Senators trade barbs over funding bill directing DEQ to spend $2.4 million on "busy work"
At a public forum earlier this month, a man from Bladen County asked state environmental and health officials a direct and desperate question: Are we guinea pigs? he pleaded. I dont want to die from GenX.
One could not blame him, his neighbors and the thousands of residents downstream in Brunswick and New Hanover counties for wondering if they are also subjects of a political experiment.
Many lawmakers have underscored the urgency of dealing with an aptly described public health crisis. However, in terms of concrete legislation, the intent behind and effectiveness of the bills to address the crisis are more akin to extinguishing a five-alarm fire, one glass of water at a time.

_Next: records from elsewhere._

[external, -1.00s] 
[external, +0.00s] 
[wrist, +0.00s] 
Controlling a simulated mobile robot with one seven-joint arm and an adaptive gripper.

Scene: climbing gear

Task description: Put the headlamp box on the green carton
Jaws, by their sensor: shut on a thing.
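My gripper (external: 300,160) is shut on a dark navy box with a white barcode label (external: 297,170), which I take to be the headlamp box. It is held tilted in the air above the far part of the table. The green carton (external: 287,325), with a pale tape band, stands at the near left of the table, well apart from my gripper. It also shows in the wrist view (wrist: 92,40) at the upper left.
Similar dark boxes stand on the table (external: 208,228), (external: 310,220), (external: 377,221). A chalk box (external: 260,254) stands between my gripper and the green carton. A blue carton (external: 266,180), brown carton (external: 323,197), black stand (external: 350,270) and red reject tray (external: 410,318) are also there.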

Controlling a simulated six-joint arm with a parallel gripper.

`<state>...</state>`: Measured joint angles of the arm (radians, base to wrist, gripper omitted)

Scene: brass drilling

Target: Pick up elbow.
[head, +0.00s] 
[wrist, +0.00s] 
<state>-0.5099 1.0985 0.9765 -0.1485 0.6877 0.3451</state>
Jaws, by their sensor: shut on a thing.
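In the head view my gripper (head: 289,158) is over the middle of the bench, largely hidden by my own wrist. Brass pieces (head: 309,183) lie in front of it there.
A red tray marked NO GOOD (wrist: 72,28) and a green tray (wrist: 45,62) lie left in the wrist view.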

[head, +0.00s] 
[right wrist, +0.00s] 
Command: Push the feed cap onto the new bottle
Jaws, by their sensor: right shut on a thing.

The latest glass of water arrived in the form of a Senate bill, publicly unveiled at 10:45 Tuesday evening and discussed at yesterdays Agriculture and Natural Resources Committee meeting. It is a proposed substitute for the House version, which appropriated $2.3 million to the NC Department of Environmental Quality in part, to buy a high-resolution mass spectrometer to specifically sample and analyze drinking and surface water for emerging contaminants. There were other bureaucratic requirements, too, but the guts of the House bill was the directive that DEQ use the money and the machine to figure out whats in the water and how to remove it.